Côté approvisionnement, l’engagement provient d’acteurs tels que des associations et des entreprises au service du développement d’une démarche vertueuse et locale. C’est notamment le cas de Terres du Pays d’Othe, un groupe de producteurs dans l’Yonne, qui a développé une filière locale de légumineuses bio tout en contribuant à préserver la qualité de l’eau.
C’est aussi le cas de RESAN, une startup qui permet aux éleveurs laitiers de transformer leur production à la ferme avant de la vendre notamment en restauration collective, permettant ainsi à la fois d’améliorer le revenu des agriculteurs et de développer des filières locales de qualité.
C’est également ce double impact social et environnemental que recherche la légumerie Agriviva : implantée à Montpellier, elle transforme des fruits et légumes frais issus des circuits courts pour la restauration hors foyer tout en employant des personnes en insertion et en valorisant les produits hors calibre afin de lutter contre le gaspillage alimentaire.
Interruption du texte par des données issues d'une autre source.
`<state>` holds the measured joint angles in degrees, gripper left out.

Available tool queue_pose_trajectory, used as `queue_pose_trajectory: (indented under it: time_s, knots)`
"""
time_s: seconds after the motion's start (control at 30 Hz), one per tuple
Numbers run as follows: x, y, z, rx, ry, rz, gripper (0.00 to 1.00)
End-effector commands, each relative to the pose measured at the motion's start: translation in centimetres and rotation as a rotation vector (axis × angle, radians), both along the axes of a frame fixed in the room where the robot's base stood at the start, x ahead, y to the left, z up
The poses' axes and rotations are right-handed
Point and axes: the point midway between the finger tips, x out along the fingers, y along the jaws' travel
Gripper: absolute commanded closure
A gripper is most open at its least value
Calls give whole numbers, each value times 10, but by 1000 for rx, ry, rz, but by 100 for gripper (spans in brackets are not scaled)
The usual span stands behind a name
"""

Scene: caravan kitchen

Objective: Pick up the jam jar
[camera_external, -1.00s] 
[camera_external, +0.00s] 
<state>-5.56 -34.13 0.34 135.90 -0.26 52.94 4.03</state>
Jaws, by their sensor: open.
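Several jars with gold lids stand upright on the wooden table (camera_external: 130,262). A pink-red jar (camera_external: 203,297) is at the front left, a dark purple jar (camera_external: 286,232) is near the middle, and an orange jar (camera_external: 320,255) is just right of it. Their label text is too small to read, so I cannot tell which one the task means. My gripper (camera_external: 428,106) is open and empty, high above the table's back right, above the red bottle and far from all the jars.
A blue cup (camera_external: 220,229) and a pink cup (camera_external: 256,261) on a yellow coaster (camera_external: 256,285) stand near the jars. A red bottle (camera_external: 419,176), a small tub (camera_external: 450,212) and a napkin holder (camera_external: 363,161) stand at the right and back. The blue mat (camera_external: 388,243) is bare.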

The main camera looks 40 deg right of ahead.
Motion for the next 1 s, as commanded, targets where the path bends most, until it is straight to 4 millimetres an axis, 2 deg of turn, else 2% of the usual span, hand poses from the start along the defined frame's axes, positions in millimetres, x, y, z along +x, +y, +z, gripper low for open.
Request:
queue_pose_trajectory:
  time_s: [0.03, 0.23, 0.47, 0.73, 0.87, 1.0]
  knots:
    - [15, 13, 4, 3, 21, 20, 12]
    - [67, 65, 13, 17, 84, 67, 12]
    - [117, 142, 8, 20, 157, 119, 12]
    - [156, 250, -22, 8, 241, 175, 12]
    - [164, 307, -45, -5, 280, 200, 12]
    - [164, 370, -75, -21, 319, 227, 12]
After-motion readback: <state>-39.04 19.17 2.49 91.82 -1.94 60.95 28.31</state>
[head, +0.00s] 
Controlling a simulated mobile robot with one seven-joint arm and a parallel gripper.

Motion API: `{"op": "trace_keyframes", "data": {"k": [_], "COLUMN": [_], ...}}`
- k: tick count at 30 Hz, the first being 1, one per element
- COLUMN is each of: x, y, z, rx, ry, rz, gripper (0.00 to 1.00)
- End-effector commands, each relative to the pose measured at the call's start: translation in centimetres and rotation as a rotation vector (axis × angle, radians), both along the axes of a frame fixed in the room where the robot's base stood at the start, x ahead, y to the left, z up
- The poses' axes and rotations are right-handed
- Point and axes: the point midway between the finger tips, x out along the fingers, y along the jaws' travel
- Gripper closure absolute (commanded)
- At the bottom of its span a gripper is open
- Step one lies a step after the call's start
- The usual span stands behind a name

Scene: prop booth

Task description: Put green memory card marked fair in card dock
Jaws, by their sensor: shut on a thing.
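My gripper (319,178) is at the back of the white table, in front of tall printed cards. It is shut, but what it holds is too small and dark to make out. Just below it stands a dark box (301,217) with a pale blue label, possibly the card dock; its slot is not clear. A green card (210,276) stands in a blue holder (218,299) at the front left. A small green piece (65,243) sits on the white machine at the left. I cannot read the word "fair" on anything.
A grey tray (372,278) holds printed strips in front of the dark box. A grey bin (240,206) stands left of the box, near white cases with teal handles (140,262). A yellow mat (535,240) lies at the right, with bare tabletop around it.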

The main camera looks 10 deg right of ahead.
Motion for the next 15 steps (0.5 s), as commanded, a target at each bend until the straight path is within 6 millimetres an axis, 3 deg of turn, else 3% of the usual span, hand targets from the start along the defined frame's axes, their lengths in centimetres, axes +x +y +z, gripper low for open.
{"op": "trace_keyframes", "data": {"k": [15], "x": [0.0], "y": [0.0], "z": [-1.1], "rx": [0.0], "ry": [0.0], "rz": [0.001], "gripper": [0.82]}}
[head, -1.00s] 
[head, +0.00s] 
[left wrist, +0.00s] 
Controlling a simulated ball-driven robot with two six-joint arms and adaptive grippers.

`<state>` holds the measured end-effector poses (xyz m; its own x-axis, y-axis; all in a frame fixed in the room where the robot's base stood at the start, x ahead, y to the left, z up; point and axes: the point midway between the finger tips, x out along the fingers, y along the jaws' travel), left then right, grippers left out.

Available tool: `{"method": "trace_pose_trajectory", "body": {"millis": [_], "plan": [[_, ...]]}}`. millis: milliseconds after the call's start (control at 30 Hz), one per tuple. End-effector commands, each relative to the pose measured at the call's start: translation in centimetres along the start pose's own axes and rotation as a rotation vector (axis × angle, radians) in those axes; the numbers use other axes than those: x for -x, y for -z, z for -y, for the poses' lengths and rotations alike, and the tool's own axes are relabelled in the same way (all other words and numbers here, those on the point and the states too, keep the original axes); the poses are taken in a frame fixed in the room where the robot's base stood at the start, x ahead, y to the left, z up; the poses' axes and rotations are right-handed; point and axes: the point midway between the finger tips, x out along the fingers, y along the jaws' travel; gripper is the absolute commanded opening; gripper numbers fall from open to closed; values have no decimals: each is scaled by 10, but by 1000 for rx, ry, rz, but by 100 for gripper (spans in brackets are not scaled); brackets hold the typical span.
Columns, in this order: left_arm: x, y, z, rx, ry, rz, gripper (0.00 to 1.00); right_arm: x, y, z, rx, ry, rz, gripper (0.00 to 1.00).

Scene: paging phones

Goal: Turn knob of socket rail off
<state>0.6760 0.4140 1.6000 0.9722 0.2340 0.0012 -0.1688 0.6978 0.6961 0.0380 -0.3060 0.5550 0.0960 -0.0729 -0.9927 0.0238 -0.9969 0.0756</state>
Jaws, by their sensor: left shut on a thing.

Impact environnemental, gaspillage alimentaire et approvisionnement local au cœur des stratégies
Au-delà de la sensibilisation des consommateurs et du personnel en restauration collective, plusieurs actions peuvent être mises en place pour limiter le gaspillage alimentaire et l’impact environnemental dans ce milieu :
- le déploiement d’outils de gestion des repas et d’optimisation des stocks ;
- la redistribution et la valorisation des surplus et invendus ;
- le réemploi de matériel de restauration collective ;
- la réduction des plastiques à usage unique et le réemploi de contenants alimentaires.
Pour faciliter ces démarches, les collectivités peuvent compter sur la densité des entreprises et associations engagées pour des cantines plus durables. Parmi les initiatives soutenues par la Banque des Territoires, on peut notamment citer :
- Nona. Ce logiciel de gestion aide les cantines à concevoir leurs menus, mieux gérer leurs approvisionnements, gérer leurs stocks et à réduire les pertes ;
- Les Jardins de Solène. Cette association du Vaucluse se concentre sur la valorisation des invendus et déclassés tout en employant des personnes en situation de handicap, pour une alimentation plus inclusive et responsable ;
- Vesto. Cette entreprise à impact œuvre pour le reconditionnement du matériel de cuisine professionnel. Les collectivités investissent dans du matériel pour leurs cantines. Plutôt que d’acheter du neuf, certaines privilégient le reconditionnement et le réemploi, réduisant ainsi leur empreinte carbone ;
- Uzaje. Leader en matière de réemploi des contenants alimentaires, Uzaje développe des centres de lavage performants pour limiter les déchets et les perturbateurs endocriniens en permettant de mettre fin à l’usage de contenants en plastique dans la restauration collective.
Les collectivités locales occupent une place centrale dans la mise en œuvre des politiques publiques visant une alimentation durable. En mobilisant la commande publique, elles peuvent impulser des dynamiques locales positives, telles que la structuration des filières, le soutien aux producteurs locaux ou l’innovation dans la gestion des cantines.
Pour relever les défis liés à l’accompagnement des acteurs locaux, à la structuration des filières et à la montée en compétences des gestionnaires de cantines, il faut généraliser les bonnes pratiques. Ainsi, les cantines françaises peuvent progressivement intégrer des pratiques plus durables, contribuant à une alimentation locale, plus saine et respectueuse de l’environnement.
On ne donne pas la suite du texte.